_PROBLEM TO WORK ON:_ Report how many lines of the following entries include the string "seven"; respond with the number alone.

_GIVEN RECORDS:_
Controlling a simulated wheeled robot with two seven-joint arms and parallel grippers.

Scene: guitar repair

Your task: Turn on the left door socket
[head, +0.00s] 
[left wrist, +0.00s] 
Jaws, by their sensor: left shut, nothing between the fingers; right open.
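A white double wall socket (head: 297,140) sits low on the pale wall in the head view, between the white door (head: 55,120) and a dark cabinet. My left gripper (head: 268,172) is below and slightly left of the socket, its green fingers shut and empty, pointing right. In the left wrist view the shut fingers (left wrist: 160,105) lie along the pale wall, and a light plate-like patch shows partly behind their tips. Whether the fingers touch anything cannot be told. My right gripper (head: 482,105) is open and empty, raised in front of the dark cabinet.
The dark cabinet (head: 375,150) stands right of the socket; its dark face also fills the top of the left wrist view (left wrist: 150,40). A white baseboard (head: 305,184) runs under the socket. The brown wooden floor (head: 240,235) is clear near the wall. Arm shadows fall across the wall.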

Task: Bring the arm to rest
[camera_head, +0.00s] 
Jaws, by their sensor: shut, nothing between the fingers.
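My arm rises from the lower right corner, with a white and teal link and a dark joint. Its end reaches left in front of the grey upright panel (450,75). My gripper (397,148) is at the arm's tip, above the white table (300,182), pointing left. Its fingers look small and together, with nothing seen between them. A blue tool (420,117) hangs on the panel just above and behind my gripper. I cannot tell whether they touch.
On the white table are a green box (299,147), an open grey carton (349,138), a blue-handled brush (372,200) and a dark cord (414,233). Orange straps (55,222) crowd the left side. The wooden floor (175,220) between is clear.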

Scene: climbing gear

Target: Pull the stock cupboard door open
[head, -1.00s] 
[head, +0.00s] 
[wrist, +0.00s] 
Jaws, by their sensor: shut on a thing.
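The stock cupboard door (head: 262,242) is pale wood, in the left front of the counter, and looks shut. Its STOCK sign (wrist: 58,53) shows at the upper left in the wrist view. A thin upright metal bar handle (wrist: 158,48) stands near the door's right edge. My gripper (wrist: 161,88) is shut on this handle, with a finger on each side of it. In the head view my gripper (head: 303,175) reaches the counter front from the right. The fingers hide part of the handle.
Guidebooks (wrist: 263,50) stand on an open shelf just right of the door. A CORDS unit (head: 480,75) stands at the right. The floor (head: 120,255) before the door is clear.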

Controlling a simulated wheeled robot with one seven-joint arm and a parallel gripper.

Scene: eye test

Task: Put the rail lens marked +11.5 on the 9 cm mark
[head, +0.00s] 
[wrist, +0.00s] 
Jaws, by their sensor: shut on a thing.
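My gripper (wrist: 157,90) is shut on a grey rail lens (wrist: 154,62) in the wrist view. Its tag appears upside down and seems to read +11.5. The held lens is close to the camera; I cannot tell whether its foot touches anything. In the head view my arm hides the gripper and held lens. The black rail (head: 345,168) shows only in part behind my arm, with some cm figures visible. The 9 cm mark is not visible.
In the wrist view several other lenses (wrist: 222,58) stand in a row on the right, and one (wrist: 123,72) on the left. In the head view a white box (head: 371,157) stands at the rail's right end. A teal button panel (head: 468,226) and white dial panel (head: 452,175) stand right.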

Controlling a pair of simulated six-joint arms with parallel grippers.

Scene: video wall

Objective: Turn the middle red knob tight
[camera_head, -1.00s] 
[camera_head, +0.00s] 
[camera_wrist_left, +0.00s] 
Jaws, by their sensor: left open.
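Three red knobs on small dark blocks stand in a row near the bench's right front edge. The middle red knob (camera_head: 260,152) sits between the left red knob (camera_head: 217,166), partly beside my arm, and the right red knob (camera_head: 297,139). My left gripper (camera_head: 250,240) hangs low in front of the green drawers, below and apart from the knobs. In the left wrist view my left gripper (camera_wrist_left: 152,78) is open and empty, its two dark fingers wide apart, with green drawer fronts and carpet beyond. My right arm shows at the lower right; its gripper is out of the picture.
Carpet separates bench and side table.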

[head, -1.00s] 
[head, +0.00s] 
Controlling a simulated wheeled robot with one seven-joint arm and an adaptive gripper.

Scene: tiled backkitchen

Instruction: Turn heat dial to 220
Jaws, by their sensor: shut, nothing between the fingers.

_SOLUTION FOR THIS PROBLEM:_ 3